El claustro mantenía la
serenidad del pasado. Siguiendo nuestra costumbre, recorrimos su perímetro
admirando pequeños detalles escultóricos, como algunos rostros cortesanos. En
el claustrillo, en una de las esquinas, permanecía un hueco que quizá
correspondía a una fuente o un lavadero. Entramos en algunas de las salas
vacías.
Subimos a la planta superior,
con una de las joyas del recinto: el coro superior. A ambos lados había una
sencilla sillería. Los muros estaban cubiertos de vistosos azulejos
geométricos. Lo más relevante estaba de frente.
En el centro, las puertas que
comunicaban con la iglesia y que estaban decoradas con doce pinturas de santos
y la fundadora del convento (en la esquina inferior derecha). Había sido
financiado por el rey Felipe III de España y su esposa Margarita de Austria en
1611. Sobre las puertas despuntaba una pintura sobre la Transfiguración de
Jesús. No aparecían los habituales tres apóstoles (Pedro, Santiago y Juan) y
Jesús era representado dos veces, como figura humana y divina.
El relicario se desplegaba a
ambos lados de la puerta. No era el original de 1605, destruido en el terremoto
de 1755, sino el posterior en estilo rococó. Los seis oratorios, cuatro en la
pared de entrada y dos en los laterales, estaban adornados con diversas
pinturas. Las columnas estaban ricamente decoradas. Nos preguntamos si sería
fácil orar sin despistarse con tantas bellezas artísticas o si la temática
religiosa era suficientemente inspiradora.

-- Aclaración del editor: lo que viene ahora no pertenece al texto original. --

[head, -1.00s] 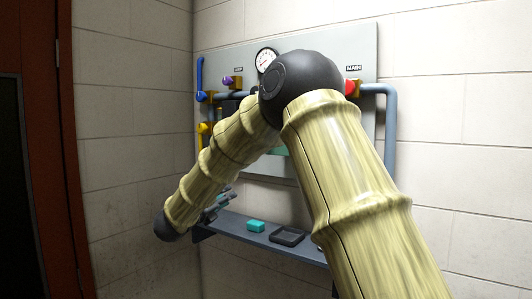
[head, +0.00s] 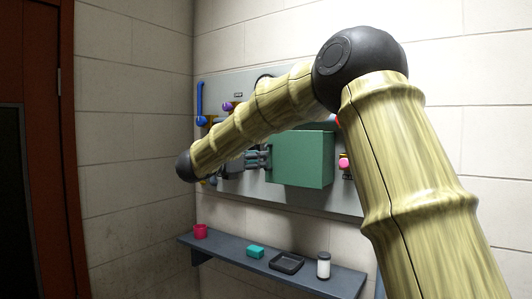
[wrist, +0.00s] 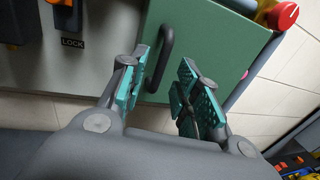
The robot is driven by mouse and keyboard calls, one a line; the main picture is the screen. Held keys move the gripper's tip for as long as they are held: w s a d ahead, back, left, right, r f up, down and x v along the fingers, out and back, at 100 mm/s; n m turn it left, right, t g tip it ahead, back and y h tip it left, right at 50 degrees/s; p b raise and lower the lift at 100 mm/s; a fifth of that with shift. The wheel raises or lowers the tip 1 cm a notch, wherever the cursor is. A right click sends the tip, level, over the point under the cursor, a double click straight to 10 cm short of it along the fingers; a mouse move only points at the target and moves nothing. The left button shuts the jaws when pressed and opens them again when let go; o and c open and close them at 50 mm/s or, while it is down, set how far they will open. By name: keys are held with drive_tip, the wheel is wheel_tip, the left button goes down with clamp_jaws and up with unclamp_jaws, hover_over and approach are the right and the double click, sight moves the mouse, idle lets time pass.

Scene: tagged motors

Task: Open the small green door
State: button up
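The small green door (head: 302,160) is on the grey wall panel and looks shut. In the wrist view, the green door (wrist: 212,40) fills the upper middle, with a dark curved handle (wrist: 165,58) near its left edge. My gripper (head: 262,157) is at the door's left side in the head view. In the wrist view, my gripper (wrist: 160,75) is open, with one teal-padded finger on each side of the handle's lower part. I cannot tell whether either finger touches the handle. The handle is hidden in the head view.
A LOCK label (wrist: 72,43) is left of the door. A pink knob (head: 344,163) is to its right.

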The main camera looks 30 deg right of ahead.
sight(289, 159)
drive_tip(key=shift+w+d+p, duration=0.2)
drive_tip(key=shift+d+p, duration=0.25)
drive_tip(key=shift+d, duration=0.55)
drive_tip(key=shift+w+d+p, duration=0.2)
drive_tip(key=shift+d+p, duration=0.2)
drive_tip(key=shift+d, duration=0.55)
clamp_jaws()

Un ala de la parte superior
estaba dedicada al museo. Agrupaba obras de gran valor artístico de diversas
épocas y algunos cuadros costumbristas interesantes.
Para la visita de la iglesia
había que salir del convento hacia la amplia plaza que precedía su alta
fachada. Allí se alzaba un cruceiro del siglo XVI que mandó construir Jorge de
Lancaster, Duque de Aveiro y de Coímbra y Maestre de la Orden de Santiago. La portada
en piedra de la Arrábida anunciaba el estilo manuelino del conjunto. Se
consideraba a esta iglesia como la primera construida en estilo manuelino.
Nos gustaron las delgadas
columnas en espiral que separaban las tres naves. El ábside estaba cubierto de
azulejos cuadrados. En la parte baja de los muros se representaban escenas de
la vida de san Francisco en azulejos de una gran calidad. Los arcos de piedra
del techo resaltaban por el color blanco de la bóveda.
Alcanzamos el ábside y
regresamos al coche.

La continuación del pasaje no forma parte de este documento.